No creo ni que la educación sea un factor nodal en este ámbito, ni que los medios tengan la influencia que se les presume ni que, finalmente, el clientelismo sea un vector decisivo en este escenario. En primer lugar, es axiomática la existencia de más de un cincuenta por ciento de la población sobre la que no ha funcionado ese adoctrinamiento educativo; por otra parte, el rol de los medios de comunicación como moldeadores de conductas está en franca regresión con respecto a las redes sociales, como se ha evidenciado en los últimos procesos electorales en países con una tradición periodística tan arraigada como Reino Unido, Italia o Estados Unidos y, finalmente, es muy cierto que hay un porcentaje de independentistas «profesionales» para quienes el «procés» es un modo de vida, pero si, ni la extinta Unión Soviética, ontológicamente clientelar, fue capaz de contener la frustración generada en sus ciudadanos por sus gobernantes, no parece que en Cataluña ese aspecto pueda justificar esa recalcitrante actitud.

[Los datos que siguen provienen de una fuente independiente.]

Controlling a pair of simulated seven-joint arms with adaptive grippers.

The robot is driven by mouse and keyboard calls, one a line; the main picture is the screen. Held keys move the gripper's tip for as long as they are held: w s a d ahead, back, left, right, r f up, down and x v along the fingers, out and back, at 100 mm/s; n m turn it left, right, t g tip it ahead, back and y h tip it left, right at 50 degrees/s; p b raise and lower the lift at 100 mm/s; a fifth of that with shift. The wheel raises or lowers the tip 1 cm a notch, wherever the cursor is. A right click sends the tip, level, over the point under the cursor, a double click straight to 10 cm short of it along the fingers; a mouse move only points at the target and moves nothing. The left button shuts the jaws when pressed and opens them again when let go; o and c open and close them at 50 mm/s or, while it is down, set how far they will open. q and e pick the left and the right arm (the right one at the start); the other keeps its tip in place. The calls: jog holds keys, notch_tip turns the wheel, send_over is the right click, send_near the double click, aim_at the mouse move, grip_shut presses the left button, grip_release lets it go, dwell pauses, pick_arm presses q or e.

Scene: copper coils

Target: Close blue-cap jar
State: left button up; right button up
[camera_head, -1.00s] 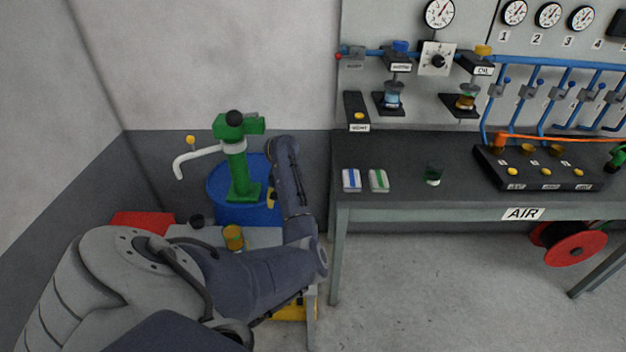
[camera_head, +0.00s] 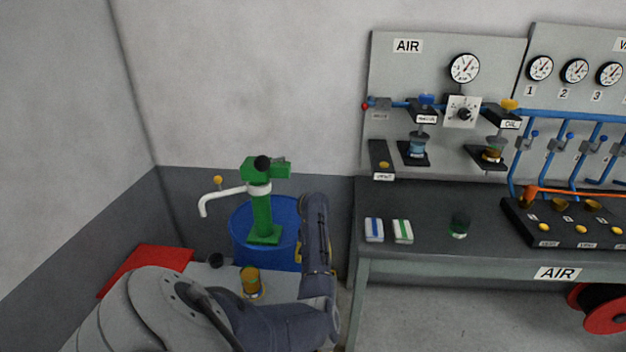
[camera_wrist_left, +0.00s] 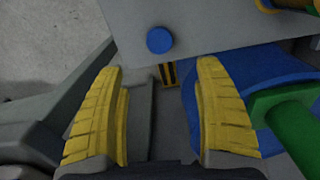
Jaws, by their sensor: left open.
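A jar with clear-blue contents (camera_head: 417,147) hangs on the AIR panel, below a blue knob or cap (camera_head: 426,100). In the left wrist view a round blue cap-like piece (camera_wrist_left: 159,40) sits on a grey surface just beyond my fingertips; I cannot tell whether it covers a jar. My left gripper (camera_wrist_left: 160,66) is open and empty, with its yellow fingers apart on either side of a black-and-yellow striped piece (camera_wrist_left: 168,74). In the head view my left arm hides much of its gripper. My right gripper is not in view.
A blue drum (camera_head: 240,232) with a green pump (camera_head: 261,205) stands by the wall; the drum (camera_wrist_left: 255,75) is close to my right finger in the wrist view. An amber jar (camera_head: 251,281) stands on the pale cart. A dark bench (camera_head: 420,260) is at the right.

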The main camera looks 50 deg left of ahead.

Desilusión, malogro, desengaño, quizá esa sea la clave que explica la obstinada  lealtad  a una utopía disponible en un momento de incertidumbre política, económica y social provocada por las consecuencias del crac financiero de 2008, y cuyo objetivo fue sustituir la ausencia de los grandes relatos ideológicos que habían fracasado hasta la fecha. Desde la Diada de 2012, se han sucedido los díes a quem para el independentismo sin que en ninguno de esos momentums cristalizara la prometida independencia rápida y sin costes que anunciaban los gurús de la desconexión, émulos de aquel Charles T. Russell, quien para cada profecía incumplida, disponía de una explicación que pacíficamente era asumida por sus seguidores.

¿Y cómo se combate esa desilusión no ya política, sino vital? Con la reafirmación conductiva. La mayoría de esos dos millones de catalanes imperturbables saben perfectamente que la independencia, tal y como les ha sido profetizada, no va a venir. No son ni mucho menos imbéciles. Pero esa consciencia del fracaso, unida al insensato franqueo de un Rubicón legal y moral, les dificulta extraordinariamente un repliegue razonable, lo que únicamente puede procesarse desde lo que Orwell definía como un «doublethink», el engaño consentido, la facultad de sostener dos opiniones contradictorias a la vez y que faculta para propalar falacias, al tiempo que se cree sinceramente en ellas, olvidando todo hecho que no convenga recordar, y luego, cuando vuelva a ser necesario, rescatarlo del olvido sólo por el tiempo que convenga, negando la existencia de la realidad objetiva sin dejar ni por un momento de saber que existe esa realidad que se refuta.

Para gobernar y seguir gobernando en contra de los intereses de la ciudadanía, el que detenta el poder debe tener la habilidad de dislocar el sentido de la realidad, de forma que la sociedad pueda aceptar micrototalitarismos pensando que son manifestaciones de libertad, que puede asumir las crisis económicas como si fueran plenitud, o que encaje con naturalidad las contradicciones más groseras como si fueran manifestaciones de astucia política.

Gráficamente, ser capaces de erigir como clave de bóveda discursivo que en España hay presos políticos y, disponiendo de las llaves de sus celdas, no liberarlos inmediatamente. Créanme, no se lo creen.